At the age of 13, my bookshelf contained the following items:
- "Gone With the Wind" on VHS
- A Scarlett O'Hara Christmas ornament
- Tarot cards illustrated by Salvador Dali, a Book of Shadows, and various books on Wicca and the occult
- "Interview with the Vampire" on VHS
- The entire Vampire Chronicles by Anne Rice, including a copy of "the Vampire Lestat" signed by Sarah Michelle Gellar
It was a collection curated with love and displayed with pride.

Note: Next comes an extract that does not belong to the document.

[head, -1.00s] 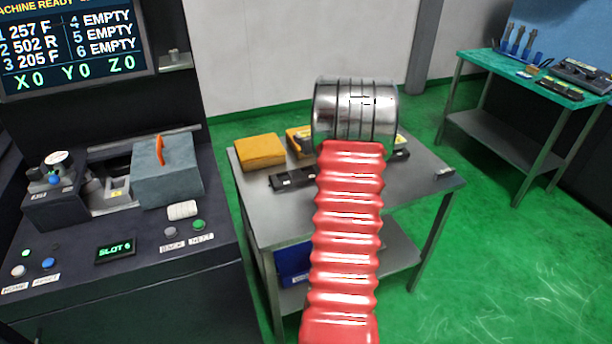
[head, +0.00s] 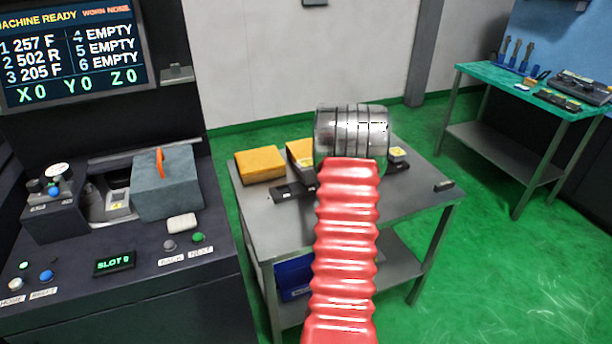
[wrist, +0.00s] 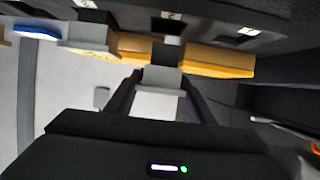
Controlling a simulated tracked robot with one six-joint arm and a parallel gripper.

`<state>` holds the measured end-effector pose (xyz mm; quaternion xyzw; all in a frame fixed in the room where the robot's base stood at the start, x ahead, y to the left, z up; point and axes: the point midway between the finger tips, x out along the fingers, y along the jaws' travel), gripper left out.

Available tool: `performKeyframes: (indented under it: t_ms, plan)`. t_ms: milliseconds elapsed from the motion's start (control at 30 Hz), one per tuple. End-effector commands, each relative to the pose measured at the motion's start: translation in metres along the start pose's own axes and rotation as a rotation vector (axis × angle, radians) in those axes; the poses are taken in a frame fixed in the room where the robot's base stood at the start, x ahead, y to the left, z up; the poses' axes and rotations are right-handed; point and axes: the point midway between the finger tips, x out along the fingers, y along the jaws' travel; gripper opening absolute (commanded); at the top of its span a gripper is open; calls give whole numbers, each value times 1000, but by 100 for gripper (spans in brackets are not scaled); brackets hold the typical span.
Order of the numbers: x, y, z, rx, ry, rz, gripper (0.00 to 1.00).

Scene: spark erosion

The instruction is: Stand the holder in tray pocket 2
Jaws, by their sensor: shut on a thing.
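My gripper (wrist: 160,95) shows in the wrist view, its two dark fingers reaching up the middle. It is shut on a small grey block-like piece, which looks like the holder (wrist: 162,78); its far end is dark and hard to tell from what lies behind. A dark bar with white labels, apparently the tray (wrist: 210,24), runs across the top of the wrist view beyond the holder. The labels are too small to read, so I cannot tell which pocket is nearest. In the head view my red arm hides the gripper and holder; part of the dark tray (head: 290,193) shows on the table.
The metal table (head: 270,225) carries yellow blocks (head: 260,164) at its back left and a small dark piece (head: 444,186) at its right edge. A dark machine console (head: 150,255) stands at left. A green-topped bench (head: 480,70) stands at back right, with green floor between.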

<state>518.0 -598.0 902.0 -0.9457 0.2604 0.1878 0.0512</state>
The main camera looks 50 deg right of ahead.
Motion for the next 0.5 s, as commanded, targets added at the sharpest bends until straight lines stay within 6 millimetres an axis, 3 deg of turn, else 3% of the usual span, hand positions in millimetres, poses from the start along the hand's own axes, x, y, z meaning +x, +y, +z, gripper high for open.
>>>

To say that my teenage self was obsessed with the American South would be an understatement. (Also worth mentioning: at the age of 13, I had an ongoing Internet relationship with a guy I met on battle.net. Cpt. Schmuck claimed to be a 14-year-old born-again Christian from New Orleans. To this day, I refuse to believe he was anything but.) It was everything Cold Lake was not and therefore, it was my idea of utopia: a land of vampires, hoop skirts, voodoo and magnolias. I vowed that when I finally graduated from high school, I would take a road trip across the states to New Orleans. Maybe I'd even meet Cpt. Schmuck.
It never happened. But the obsession didn't really fade, either. (During my undergrad, I was the only journalism student who elected to take History of the Civil War.) So in a lot of ways, buying my ticket to New Orleans was an act of fulfilling all my teenage fantasies.